» **Data segment**:
□ □ □ □ □

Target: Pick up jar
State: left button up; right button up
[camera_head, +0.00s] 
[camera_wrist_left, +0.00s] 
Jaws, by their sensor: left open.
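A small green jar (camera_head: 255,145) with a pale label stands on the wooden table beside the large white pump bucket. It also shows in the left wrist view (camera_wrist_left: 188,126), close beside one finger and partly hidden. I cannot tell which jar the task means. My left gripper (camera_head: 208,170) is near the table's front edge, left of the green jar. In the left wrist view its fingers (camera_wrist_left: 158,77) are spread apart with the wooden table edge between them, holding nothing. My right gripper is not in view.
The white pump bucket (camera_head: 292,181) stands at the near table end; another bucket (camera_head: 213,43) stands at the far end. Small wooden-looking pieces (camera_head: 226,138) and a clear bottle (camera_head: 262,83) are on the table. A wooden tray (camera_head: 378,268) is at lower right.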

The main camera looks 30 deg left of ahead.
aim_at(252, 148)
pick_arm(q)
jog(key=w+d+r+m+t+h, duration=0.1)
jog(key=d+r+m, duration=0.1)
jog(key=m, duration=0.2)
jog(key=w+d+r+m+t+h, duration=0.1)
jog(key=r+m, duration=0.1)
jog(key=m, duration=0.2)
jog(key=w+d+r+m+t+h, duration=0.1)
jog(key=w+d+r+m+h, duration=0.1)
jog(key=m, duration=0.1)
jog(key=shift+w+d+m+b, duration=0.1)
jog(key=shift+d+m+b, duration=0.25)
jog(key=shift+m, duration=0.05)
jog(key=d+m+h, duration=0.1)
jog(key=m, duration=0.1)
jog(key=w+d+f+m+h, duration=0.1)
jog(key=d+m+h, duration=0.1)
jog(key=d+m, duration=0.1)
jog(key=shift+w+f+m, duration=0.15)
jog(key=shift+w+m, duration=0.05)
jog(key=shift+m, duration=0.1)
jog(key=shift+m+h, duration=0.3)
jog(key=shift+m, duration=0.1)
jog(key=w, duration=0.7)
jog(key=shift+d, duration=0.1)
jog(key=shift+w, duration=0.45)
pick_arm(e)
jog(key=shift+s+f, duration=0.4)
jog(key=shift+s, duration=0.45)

□ □ □ □ □

» **Given problem**:
Retype the data exactly as given.

» **The solution**:
Target: Pick up jar
State: left button up; right button up
[camera_head, +0.00s] 
[camera_wrist_left, +0.00s] 
Jaws, by their sensor: left open.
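A small green jar (camera_head: 255,145) with a pale label stands on the wooden table beside the large white pump bucket. It also shows in the left wrist view (camera_wrist_left: 188,126), close beside one finger and partly hidden. I cannot tell which jar the task means. My left gripper (camera_head: 208,170) is near the table's front edge, left of the green jar. In the left wrist view its fingers (camera_wrist_left: 158,77) are spread apart with the wooden table edge between them, holding nothing. My right gripper is not in view.
The white pump bucket (camera_head: 292,181) stands at the near table end; another bucket (camera_head: 213,43) stands at the far end. Small wooden-looking pieces (camera_head: 226,138) and a clear bottle (camera_head: 262,83) are on the table. A wooden tray (camera_head: 378,268) is at lower right.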

The main camera looks 30 deg left of ahead.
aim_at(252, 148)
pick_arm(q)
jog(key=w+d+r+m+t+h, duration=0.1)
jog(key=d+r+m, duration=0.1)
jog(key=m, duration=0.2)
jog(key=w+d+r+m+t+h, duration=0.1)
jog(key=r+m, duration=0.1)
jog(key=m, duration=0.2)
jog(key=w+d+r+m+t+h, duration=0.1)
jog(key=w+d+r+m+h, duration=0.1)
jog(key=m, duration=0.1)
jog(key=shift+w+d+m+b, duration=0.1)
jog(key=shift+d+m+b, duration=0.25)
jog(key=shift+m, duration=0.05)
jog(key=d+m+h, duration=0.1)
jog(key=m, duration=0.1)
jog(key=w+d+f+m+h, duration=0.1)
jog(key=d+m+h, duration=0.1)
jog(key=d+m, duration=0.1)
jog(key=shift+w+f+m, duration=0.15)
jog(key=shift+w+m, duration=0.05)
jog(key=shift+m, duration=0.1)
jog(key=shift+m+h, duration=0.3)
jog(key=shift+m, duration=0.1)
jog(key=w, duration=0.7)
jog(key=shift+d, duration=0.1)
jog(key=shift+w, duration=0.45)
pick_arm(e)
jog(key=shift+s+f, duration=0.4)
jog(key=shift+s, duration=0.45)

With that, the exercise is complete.